The reports of KPMG on the consolidated financial statements of the Company for the period from June 24, 2016 (inception) to December 31, 2016 and fiscal year ended December 31, 2017 did not contain an adverse opinion or disclaimer of opinion and were not qualified or modified as to uncertainty, audit scope, or accounting principles.

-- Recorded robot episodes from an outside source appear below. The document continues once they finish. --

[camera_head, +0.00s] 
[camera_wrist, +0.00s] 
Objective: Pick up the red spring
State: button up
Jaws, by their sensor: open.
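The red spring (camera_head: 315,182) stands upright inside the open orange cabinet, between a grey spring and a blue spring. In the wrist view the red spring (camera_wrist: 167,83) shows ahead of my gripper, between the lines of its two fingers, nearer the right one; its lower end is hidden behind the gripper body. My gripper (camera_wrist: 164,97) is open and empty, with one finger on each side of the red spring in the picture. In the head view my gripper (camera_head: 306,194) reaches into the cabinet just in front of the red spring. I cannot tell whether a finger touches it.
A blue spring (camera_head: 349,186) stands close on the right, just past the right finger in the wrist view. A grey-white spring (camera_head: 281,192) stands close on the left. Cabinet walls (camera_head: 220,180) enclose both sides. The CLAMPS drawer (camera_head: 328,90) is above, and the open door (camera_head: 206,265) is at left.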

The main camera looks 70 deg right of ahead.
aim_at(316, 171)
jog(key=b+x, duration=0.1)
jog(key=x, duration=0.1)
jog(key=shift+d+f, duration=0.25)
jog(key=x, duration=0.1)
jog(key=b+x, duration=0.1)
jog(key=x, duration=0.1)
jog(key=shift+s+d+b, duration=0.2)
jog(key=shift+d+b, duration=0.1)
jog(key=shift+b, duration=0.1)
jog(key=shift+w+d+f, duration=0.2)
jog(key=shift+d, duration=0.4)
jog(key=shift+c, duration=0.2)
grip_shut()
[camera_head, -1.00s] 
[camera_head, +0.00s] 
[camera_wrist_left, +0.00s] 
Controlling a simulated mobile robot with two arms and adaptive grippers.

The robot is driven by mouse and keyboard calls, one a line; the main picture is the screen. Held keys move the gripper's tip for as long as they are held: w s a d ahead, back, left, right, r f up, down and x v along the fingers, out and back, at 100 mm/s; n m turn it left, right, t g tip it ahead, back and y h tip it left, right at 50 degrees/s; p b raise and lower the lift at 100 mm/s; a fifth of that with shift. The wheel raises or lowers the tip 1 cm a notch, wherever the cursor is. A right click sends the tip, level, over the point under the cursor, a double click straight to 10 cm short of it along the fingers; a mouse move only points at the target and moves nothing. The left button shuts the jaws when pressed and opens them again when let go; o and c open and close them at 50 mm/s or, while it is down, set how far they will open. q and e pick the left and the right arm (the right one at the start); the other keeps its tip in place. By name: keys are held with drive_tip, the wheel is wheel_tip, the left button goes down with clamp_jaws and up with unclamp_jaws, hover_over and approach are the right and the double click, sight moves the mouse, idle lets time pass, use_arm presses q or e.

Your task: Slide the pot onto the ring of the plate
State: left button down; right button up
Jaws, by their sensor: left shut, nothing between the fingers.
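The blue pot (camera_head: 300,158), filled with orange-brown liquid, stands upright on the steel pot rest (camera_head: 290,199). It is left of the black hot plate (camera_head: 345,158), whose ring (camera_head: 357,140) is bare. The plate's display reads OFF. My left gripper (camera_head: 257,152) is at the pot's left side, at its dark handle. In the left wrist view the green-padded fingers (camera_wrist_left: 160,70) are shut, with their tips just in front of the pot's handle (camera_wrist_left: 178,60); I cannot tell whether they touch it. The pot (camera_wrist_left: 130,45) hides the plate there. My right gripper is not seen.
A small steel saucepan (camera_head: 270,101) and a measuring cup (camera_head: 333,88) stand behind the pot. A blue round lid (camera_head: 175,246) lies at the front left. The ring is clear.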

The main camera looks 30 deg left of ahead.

During the period from June 24, 2016 (inception) to December 31, 2016, fiscal year ended December 31, 2017, and through the effective date of KPMG's decision to not stand for reelection (the "Effective Date"), there were no disagreements with KPMG on any matter of accounting principles or practices, financial statement disclosures, or auditing scope or procedure, which such disagreements, if not resolved to the satisfaction of KPMG, would have caused KPMG to make reference thereto in its reports on the financial statements of the Company for such periods. During the period from June 24, 2016 (inception) to December 31, 2016, fiscal year ended December 31, 2017, and through the Effective Date, there were no "reportable events" as that term is described in paragraphs (A) through (D) of Item 16F(a)(1)(v) of Form 20-F.
During the period from June 24, 2016 (inception) to December 31, 2016, fiscal year ended December 31, 2017, and through the Effective Date, neither the Company, nor anyone on its behalf, consulted UHY regarding either (i) the application of accounting principles to a specified transaction, either completed or proposed, or the type of audit opinion that might be rendered with respect to the financial statements of the Company and neither a written report was provided to the Company or oral advice was provided that UHY concluded was an important factor considered by the Company in reaching a decision as to the accounting, auditing or financial reporting issue; or (ii) any matter that was either the subject of a "disagreement," as that term is defined in Item 16F(a)(1)(iv) of Form 20-F and the related instructions to Item 16F of Form 20-F, or a "reportable event," as that term is described in Item 16F(a)(1)(v) of Form 20-F.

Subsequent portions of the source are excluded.